I suspect another factor driving “full-frame” camera sales is the availability of inexpensive, high quality, mid-format (up to 17x22 inches) photo printers. Advanced amateurs constitute a large share of the market both for those printers and for high-end digital cameras.

Of course, there’s no problem printing in that size range from a smaller format if you use all or at least most of the frame. But if you need to crop to get the image you want, the extra pixels available from the larger sensors can be useful: having them ameliorates the need to “uprez” and crank up noise reduction during post-processing, and gives the print that extra increment of fine detail that allows viewing at the metaphorical length of the proverbial photographer’s nose.
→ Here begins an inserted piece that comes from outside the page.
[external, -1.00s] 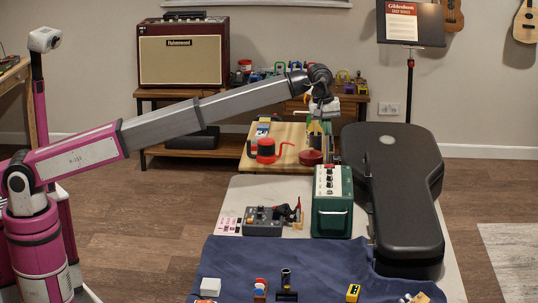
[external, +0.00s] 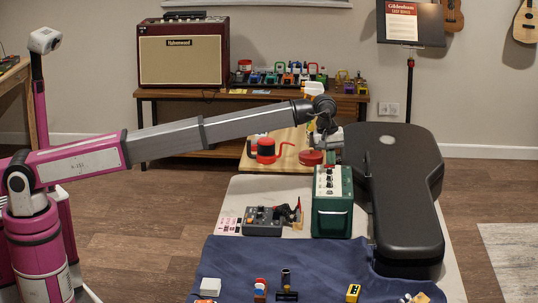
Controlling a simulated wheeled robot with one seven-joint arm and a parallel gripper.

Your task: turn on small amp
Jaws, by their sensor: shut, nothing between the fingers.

Interesting to note that the standard aspect ratio of the iphone is 3:4. I am sure Apple put some research into what is the most popular aspect ratio, although it might have been dictated more by the screen aspect ratio? Most standard computer screens were/are around 3:4, too.
Personally I was never fond of the 2:3 ratio, anything between 4:5 and 3:4 is what I prefer (there are of course exceptions depending on the image). That might have been one reason I always gravitated to large or medium format cameras.

Boy am I looking forward to that book!

"The fateful doubling of the 3:4 movie film ratio that old Oskar (d. 1936) settled on (who knows how) way back in 1913 is alive and well—and stronger than ever."

I suspect Oskar settled on the 24 x 36mm 8-perforation frame size because smaller increments yielded an effectively square image. For example, a 6-perf frame is roughly 24 x 26mm. If memory serves, there were a couple of attempts at 24x24mm cameras, but I don't believe they had much success.

There was also Kodak 828 film, apparently introduced in 1935 for the Kodak Bantam. This was the same as 135 film but without sprocket holes, allowing a 40 x 28mm frame (slightly squarer than 24x36mm). I imagine this format failed for the same reason you say 126 and others failed—the Bantam was a cheap, consumer camera. This is probably the closest they came to cassette-loaded 645 size film (40x28 is like "half-frame" 645). It's a shame, because it seems to me a great idea, removing the "unnecessary vestigial sprocket holes".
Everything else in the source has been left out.